Breite Anwendungen findet der Konstruktivismus zum Beispiel im technologiegestüzten Unterricht. Medien werden häufig dazu verwendet, den Lernenden die Möglichkeit zu geben, in verschiedenen Informationsquellen zu recherchieren sowie Aufgaben mit Unterstützung diverser Werkzeuge zu lösen. Dies steht in enger Verbindung zur Theorie des situierten Lernens (siehe 3.2.3).

Konnektivismus: Das vernetzte Individuum

In Zeiten des digitalen Lifestyles kann der Einsatz von Medien im Unterricht Lernsituationen initiieren, in denen traditionale Lernarrangements nicht mehr funktionieren, weil ihre Thesen zu kurz greifen.

Including technology and connection making as learning activities begins to move learning theories into a digital age. We can no longer personally experience and acquire learning that we need to act. We derive our competence from forming connections.” (vgl.

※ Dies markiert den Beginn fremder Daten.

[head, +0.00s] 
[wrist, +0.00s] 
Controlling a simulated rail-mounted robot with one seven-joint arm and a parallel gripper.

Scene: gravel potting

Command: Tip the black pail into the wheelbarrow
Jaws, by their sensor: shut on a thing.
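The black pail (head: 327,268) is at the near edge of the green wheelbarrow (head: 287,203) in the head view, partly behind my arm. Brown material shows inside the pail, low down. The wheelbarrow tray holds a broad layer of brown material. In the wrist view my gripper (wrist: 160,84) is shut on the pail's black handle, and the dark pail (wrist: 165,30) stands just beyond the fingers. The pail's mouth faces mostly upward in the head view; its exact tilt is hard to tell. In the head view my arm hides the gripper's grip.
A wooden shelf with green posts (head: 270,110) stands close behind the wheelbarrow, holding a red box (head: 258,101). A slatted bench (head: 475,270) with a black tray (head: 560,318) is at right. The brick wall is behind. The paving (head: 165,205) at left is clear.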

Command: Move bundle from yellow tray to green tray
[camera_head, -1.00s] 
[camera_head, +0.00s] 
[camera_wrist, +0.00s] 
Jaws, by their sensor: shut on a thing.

Siemens, 2005).

Nicht nur die Technologien haben sich verändert, sondern damit verbunden auch die Beziehungen der Lernenden untereinander: Häufig stehen nicht mehr Individuen, sondern die Gruppe und ihre damit verbundenen Interaktionen im Vordergrund. Der Lerntheoretiker Georg Siemens (2005) hat dazu die Lerntheorie des Konnektivismus als Grundlage für das Lernen im digitalen Zeitalter formuliert.

Im Konnektivismus wird der Mensch - anders als in anderen Lerntheorien - nicht als isoliertes, sondern als vernetztes Individuum verstanden. Das Netzwerk mit Verbindungen zu anderen Menschen sowie zu nicht-menschlichen Quellen ist laut Siemens (2005) maßgeblich für Lernen. Grund dafür ist, dass Lernen und Wissen immer Meinungsvielfalt einschließen. Im Konnektivismus ist Lernen also ein Prozess, bei dem verschiedene Informationsquellen verbunden werden. Eine Kernkompetenz für effektives Lernen stellt daher die Fähigkeit dar, Verknüpfungen zwischen verschiedenen Wissensfeldern, Ideen und Konzepten herzustellen. Lernen vollzieht sich über unterschiedliche Art und Weise, wobei eine Unterrichtsstunde Quelle für Lernen sein muss. Andere Kanäle sind z.B. Blogs oder digitale Magazine lesen, Unterhaltungen führen, diskutieren usw. Der Lernende kann sein Lernen erheblich verbessern, wenn er sich in ein bestehendes Netzwerk oder in eine Gemeinschaft zum entsprechenden Thema integriert.

Nach konnektivistischer Ansicht ist es wichtiger zu wissen, wo man Informationen finden kann, als diese Information selbst immer sofort genau zu verinnerlichen. Der Aufbau von Netzwerken zum Erlangen von Informationen oder zum genauerem Verständnis führt meist zu größeren Erfolgen als das detaillierte Durchdringen oder einfache Suchen. Daher sollte es Aufgabe der Schule sein, den Aufbau von Netzwerken sowie die Verknüpfung verschiedener Informationskanäle zu fördern.

Dem Konnektivismus liegt außerdem die Annahme zu Grunde, dass sich Denken und Emotionen gegenseitig beeinflussen und daher beides im Lernprozess berücksichtigt werden sollte. Der Lernprozess wird demnach auch durch die Motivation, über die ein Lerner verfügt, sowie von seiner Stimmung beeinflusst.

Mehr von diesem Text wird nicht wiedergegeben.